Problem => Among the entries below, count the lines where the string "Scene" occurs, and give only the number.

Source data =>

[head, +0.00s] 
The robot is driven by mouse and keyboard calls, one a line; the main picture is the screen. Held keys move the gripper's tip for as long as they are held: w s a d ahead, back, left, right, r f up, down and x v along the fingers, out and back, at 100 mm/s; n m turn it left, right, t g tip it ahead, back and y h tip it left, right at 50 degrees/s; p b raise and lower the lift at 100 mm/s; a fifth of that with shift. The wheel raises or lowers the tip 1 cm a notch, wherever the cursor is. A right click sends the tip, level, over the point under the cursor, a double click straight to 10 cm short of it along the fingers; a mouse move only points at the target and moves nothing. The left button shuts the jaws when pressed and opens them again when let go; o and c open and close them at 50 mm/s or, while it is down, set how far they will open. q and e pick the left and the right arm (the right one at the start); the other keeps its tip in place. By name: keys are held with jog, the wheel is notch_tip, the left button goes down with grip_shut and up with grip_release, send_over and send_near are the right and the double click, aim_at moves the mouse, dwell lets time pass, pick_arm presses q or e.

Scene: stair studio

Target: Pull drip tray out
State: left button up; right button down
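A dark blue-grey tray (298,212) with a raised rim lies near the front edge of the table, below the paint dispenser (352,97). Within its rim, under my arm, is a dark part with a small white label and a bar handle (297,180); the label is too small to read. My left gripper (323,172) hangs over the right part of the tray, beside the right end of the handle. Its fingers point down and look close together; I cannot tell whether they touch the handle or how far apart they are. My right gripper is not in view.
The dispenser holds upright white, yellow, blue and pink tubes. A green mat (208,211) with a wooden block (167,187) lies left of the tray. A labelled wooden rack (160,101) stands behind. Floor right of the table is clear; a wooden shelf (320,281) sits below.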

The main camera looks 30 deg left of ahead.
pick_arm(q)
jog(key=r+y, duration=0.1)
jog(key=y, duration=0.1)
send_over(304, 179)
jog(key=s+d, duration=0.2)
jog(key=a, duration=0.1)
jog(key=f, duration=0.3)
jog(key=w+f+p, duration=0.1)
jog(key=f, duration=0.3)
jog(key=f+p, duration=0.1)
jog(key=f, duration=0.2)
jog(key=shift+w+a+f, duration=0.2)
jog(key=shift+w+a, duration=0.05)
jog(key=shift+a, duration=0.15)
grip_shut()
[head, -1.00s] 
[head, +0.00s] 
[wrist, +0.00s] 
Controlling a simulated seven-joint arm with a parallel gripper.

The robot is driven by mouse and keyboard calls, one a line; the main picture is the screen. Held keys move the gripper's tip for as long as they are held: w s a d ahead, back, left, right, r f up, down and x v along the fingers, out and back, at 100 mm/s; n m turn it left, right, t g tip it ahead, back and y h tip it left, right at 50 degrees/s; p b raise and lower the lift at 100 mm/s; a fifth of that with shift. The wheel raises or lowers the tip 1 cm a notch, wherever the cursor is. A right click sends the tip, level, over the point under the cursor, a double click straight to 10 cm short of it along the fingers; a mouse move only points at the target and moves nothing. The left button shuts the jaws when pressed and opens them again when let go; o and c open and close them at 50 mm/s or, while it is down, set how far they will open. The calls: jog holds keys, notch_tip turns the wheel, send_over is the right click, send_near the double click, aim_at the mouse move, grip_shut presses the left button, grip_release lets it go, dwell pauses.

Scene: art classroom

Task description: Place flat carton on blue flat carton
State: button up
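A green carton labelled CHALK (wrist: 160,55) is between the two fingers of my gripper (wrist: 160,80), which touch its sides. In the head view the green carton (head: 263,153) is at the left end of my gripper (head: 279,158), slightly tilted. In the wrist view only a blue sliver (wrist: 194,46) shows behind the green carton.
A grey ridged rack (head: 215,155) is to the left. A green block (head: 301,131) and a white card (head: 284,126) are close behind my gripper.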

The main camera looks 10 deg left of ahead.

Final result => 2